◆ **Your objective**: Will you write out the data exactly, excluding every picture?

◆ **Dataset excerpt**:
start

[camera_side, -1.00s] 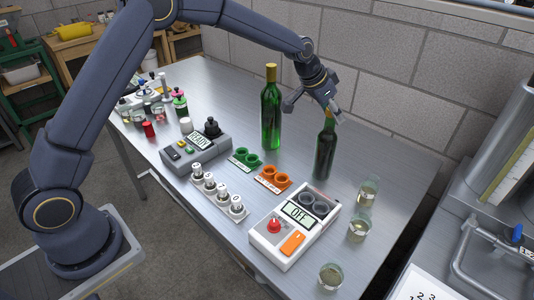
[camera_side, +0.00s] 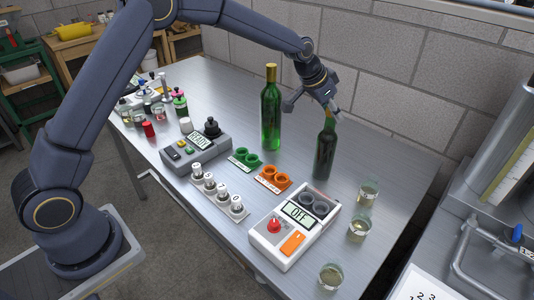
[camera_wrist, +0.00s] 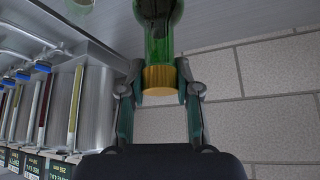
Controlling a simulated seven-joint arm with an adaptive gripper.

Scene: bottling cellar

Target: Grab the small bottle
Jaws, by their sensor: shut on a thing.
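The small bottle (camera_side: 325,150) is dark green and stands upright on the metal table, toward the wall side. My gripper (camera_side: 332,108) is at its neck from above, with the fingers around the top. In the wrist view the small bottle (camera_wrist: 160,42) shows its green neck and tan top between the two fingers of my gripper (camera_wrist: 159,88), which are shut on it. A taller green bottle (camera_side: 271,112) with a gold top stands apart, to the left of it.
A white device reading OFF (camera_side: 295,228) and several glasses, one of them here (camera_side: 359,228), stand in front. Orange rings (camera_side: 272,180) and green rings (camera_side: 245,159) lie close by. A grey device reading READY (camera_side: 196,149) is further left. A block wall (camera_side: 400,90) rises behind.

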end

◆ **Final result**:
[camera_side, -1.00s] 
[camera_side, +0.00s] 
[camera_wrist, +0.00s] 
Controlling a simulated seven-joint arm with an adaptive gripper.

Scene: bottling cellar

Target: Grab the small bottle
Jaws, by their sensor: shut on a thing.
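The small bottle (camera_side: 325,150) is dark green and stands upright on the metal table, toward the wall side. My gripper (camera_side: 332,108) is at its neck from above, with the fingers around the top. In the wrist view the small bottle (camera_wrist: 160,42) shows its green neck and tan top between the two fingers of my gripper (camera_wrist: 159,88), which are shut on it. A taller green bottle (camera_side: 271,112) with a gold top stands apart, to the left of it.
A white device reading OFF (camera_side: 295,228) and several glasses, one of them here (camera_side: 359,228), stand in front. Orange rings (camera_side: 272,180) and green rings (camera_side: 245,159) lie close by. A grey device reading READY (camera_side: 196,149) is further left. A block wall (camera_side: 400,90) rises behind.

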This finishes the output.